Thursday, June 9, 2005

Art School Rock

I did something quite out-of-character two nights ago and went to a rock-and-roll concert at a "hip" New York venue with a dear old friend (thanks again, Coz). I went to rock shows all the time in college, but since then my tastes have tended towards mellower music and a more laid-back nightlife. Over the past half-dozen years I've seen lots of folk, country, bluegrass, jazz, blues, and classical performances, but the closest I came to a rock-and-roll show was when I saw Jonathan Richman. However, even though I was out-of-practice, I ended up having a damn good time. The only not-quite-enjoyable part of the evening was listening to the opening act, but at least that was interesting in an "At Least I Can Blog About This" way.

The openers were a hip-looking instrumental trio (with a cute girl on bass, 'natch), who performed in near darkness. I suppose they were so hip-looking they didn't really feel the need to have the audience actually see them. They introduced themselves and started to play. At first, I thought they said their name was "Paint", but after a few minutes listening to their music I thought I must have misheard them and that the real name of the band was "Pain", but that turned out to be too obvious. When I got home, google helped me discover that their name was actually "Paik", named after the Korean video-artist Nam June Paik. They performed what my friend assured me was "psychedelic" music and what a googled CD review described as "space rock". However you want to label it, Paik's music failed just about every category on my personal Rock Checklist:

(1) I tend to like a little showmanship with my rock-and-roll, but the performers in Paik said not a word and moved hardly at all the entire show. I suppose this is a kind of anti-showmanship that is meant to signify that they are Artists and that It's All About the Music, but I've seen people suffer strokes from taking themselves this seriously.

(2)Other things I appreciate in my rock-and-roll are songs, catchy tunes, and cool riffs. Paik was more into droning waves of sound, with a little guitar noodling in the background. They made use of a lot of noise fx, too.

(3) I know rock-and-roll is meant to be loud, and, generally, I don't mind loud as long as it is combined with "energetic" or "exciting" or "upbeat". But Paik was not only really, really loud (they sounded, to my untrained ears, a good two-or-three times as loud as the headlining act), they were also aggressively depressing. They seemed like they wanted to punish the audience, rather than give them an enjoyable musical experience.

In other words, though I had done nothing wrong, I found myself subjected to a good 30 minutes of Art School Rock.

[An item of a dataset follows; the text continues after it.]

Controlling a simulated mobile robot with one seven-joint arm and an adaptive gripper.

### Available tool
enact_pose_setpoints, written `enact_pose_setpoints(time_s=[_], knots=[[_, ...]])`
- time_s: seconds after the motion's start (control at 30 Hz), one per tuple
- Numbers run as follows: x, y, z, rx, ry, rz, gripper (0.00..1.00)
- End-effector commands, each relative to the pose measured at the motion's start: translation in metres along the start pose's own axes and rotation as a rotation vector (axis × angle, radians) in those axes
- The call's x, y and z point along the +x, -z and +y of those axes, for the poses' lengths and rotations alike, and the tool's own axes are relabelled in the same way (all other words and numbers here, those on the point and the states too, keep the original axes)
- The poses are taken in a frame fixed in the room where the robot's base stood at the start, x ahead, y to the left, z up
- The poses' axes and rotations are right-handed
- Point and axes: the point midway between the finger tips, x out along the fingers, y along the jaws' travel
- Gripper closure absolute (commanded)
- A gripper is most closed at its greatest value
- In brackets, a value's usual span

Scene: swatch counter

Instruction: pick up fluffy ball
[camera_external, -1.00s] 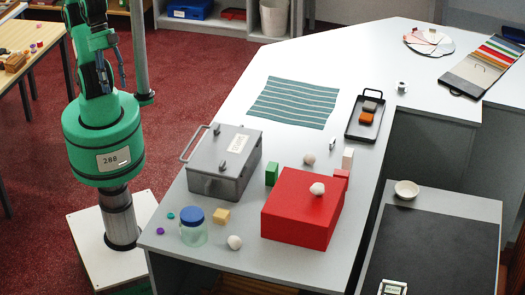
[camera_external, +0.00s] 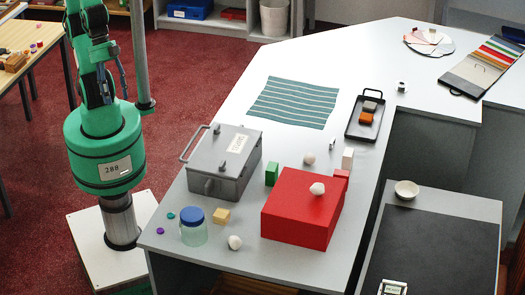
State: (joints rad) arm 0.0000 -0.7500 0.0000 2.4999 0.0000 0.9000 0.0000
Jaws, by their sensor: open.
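A whitish ball (camera_external: 317,188) rests on top of the red box (camera_external: 296,222). A white ball (camera_external: 235,242) lies on the counter near the front edge, right of the blue-lidded jar (camera_external: 193,228). A pinkish ball (camera_external: 309,159) lies on the counter behind the red box. My gripper (camera_external: 113,80) is at the upper left, beside my folded arm, open and empty. It is off the counter and far from all three balls.
A grey metal case (camera_external: 222,176) stands on the near left counter. Farther back are a striped cloth (camera_external: 293,102) and a black tray (camera_external: 356,129). The far counter is mostly clear.

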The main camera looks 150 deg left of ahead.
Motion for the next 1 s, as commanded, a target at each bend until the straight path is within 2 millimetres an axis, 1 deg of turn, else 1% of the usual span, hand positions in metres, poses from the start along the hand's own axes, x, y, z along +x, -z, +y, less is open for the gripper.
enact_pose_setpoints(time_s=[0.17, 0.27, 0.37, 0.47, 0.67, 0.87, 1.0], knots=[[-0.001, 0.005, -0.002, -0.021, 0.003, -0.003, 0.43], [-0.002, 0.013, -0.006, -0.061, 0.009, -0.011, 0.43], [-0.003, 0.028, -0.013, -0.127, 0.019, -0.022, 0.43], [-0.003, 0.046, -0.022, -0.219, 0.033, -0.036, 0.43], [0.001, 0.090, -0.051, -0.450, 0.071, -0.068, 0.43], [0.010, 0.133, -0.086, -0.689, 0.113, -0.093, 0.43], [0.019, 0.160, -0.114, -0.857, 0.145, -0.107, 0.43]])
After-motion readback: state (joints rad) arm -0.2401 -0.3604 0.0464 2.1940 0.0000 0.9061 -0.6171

The Art Rock and Prog Rock of the 1970s was made by musicians who fused rock-and-roll with ideas from jazz and classical music and fueled it all with high-falutin' literary ambitions. In many ways, it was the continuation of the kind of things the Beatles were doing with Sgt. Pepper's. It pissed off a lot of rock-and-roll purists and a lot of it was pretentious, but, when all was said and done, it was still basically rock music, and most of it would've sounded perfectly at home on a Classic Rock radio station.

Art School Rock is a completely different beast, owing more to avant-garde art music than to Rubber Soul.

Not surprisingly then, as Paik's performance went on, I noticed that I was listening to it the way I listen to a lot of minimalist-style art music: only kinda-sorta paying attention to the general droning, letting myself be pleasantly surprised by the itsy-bitsy variations, and then zoning out again. Though I can't say that I ever want to hear anything like it again, by the end of their set I was semi-digging it. While I, and most of the other people at the show, probably would have had a better time listening to Paik if they were a Led Zeppelin cover-band, I couldn't help but admire their dedication to making music that is so willfully awful, unappealing, and solemn. Good for them that they have been able to find a small measure of success and artistic fulfillment.

2 comments:

vvoi said...

well,
it sounds strange, the way you seem to have a need of going against whatever you heard, admitting you ended up by (to some extent) liking it, but then dismissing it, as if the fact of it not fitting the right definition (or fitting the wrong one) didn't allow you to enjoy it!

new-art.blogspot.com

Jon Hastings said...

Not so strange, really. I guess I'd say that I ended up liking Paik to the same extent that I like pro-wrestling: watching it doesn't float my boat and I think its kind if silly, but I can understand why other people enjoy it. If I have to (because its on TV at a friend's house, or something), I can watch it without wanting to run screaming from the room and actually pick up some of the finer points of what's going on. However, I'd be perfectly happy to never watch pro-wrestling again and there's tons and tons of other ways I'd rather spend my time.